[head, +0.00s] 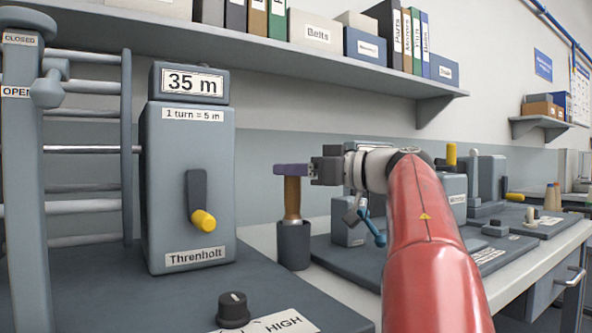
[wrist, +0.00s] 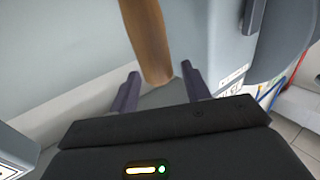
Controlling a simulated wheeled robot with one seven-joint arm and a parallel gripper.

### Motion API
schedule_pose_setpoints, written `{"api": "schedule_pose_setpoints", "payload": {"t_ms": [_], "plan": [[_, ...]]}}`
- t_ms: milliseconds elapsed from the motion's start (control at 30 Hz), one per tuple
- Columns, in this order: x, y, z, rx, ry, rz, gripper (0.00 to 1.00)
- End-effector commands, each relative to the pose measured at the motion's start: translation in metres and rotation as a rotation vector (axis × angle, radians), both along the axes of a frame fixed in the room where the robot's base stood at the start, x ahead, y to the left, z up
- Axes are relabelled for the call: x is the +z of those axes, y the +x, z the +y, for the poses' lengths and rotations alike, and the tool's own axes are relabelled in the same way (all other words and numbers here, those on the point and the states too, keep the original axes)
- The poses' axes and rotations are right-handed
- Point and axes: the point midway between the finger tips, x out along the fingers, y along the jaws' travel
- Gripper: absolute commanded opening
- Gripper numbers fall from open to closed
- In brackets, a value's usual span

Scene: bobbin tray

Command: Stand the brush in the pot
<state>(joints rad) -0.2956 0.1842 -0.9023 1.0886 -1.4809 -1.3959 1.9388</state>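The brush (head: 292,197) has a brown wooden handle and stands about upright, with a pale band at the mouth of the dark grey pot (head: 293,247). Its lower end is hidden inside the pot. My gripper (head: 280,170) is at the top of the handle, its purple fingers level in the head view. In the wrist view the brush handle (wrist: 147,42) reaches down between the two fingers of my gripper (wrist: 160,70). The fingers are spread, with a clear gap on each side of the handle. The pot cannot be made out in the wrist view.
A grey machine box (head: 190,185) with a yellow-knobbed crank stands left of the pot. A rack with bars (head: 85,150) is further left. A grey fixture (head: 348,228) stands on a dark plate right of the pot. A loaded shelf (head: 250,52) hangs above.

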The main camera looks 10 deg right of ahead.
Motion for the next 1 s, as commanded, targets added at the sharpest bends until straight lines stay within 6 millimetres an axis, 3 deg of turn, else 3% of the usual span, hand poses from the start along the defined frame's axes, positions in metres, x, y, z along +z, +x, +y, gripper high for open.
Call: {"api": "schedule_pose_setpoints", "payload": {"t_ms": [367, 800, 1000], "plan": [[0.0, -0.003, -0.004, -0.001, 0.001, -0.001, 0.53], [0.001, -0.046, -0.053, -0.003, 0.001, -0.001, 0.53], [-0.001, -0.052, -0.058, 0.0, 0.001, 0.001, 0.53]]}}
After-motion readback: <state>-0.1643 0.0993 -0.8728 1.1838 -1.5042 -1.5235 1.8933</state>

Set task ->
Retype only this portion of the data above: the line containing "- Axes are relabelled", the line containing "Motion for the", and all lines between them, exactly.

Result of this exercise ->
- Axes are relabelled for the call: x is the +z of those axes, y the +x, z the +y, for the poses' lengths and rotations alike, and the tool's own axes are relabelled in the same way (all other words and numbers here, those on the point and the states too, keep the original axes)
- The poses' axes and rotations are right-handed
- Point and axes: the point midway between the finger tips, x out along the fingers, y along the jaws' travel
- Gripper: absolute commanded opening
- Gripper numbers fall from open to closed
- In brackets, a value's usual span

Scene: bobbin tray

Command: Stand the brush in the pot
<state>(joints rad) -0.2956 0.1842 -0.9023 1.0886 -1.4809 -1.3959 1.9388</state>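The brush (head: 292,197) has a brown wooden handle and stands about upright, with a pale band at the mouth of the dark grey pot (head: 293,247). Its lower end is hidden inside the pot. My gripper (head: 280,170) is at the top of the handle, its purple fingers level in the head view. In the wrist view the brush handle (wrist: 147,42) reaches down between the two fingers of my gripper (wrist: 160,70). The fingers are spread, with a clear gap on each side of the handle. The pot cannot be made out in the wrist view.
A grey machine box (head: 190,185) with a yellow-knobbed crank stands left of the pot. A rack with bars (head: 85,150) is further left. A grey fixture (head: 348,228) stands on a dark plate right of the pot. A loaded shelf (head: 250,52) hangs above.

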The main camera looks 10 deg right of ahead.
Motion for the next 1 s, as commanded, targets added at the sharpest bends until straight lines stay within 6 millimetres an axis, 3 deg of turn, else 3% of the usual span, hand poses from the start along the defined frame's axes, positions in metres, x, y, z along +z, +x, +y, gripper high for open.

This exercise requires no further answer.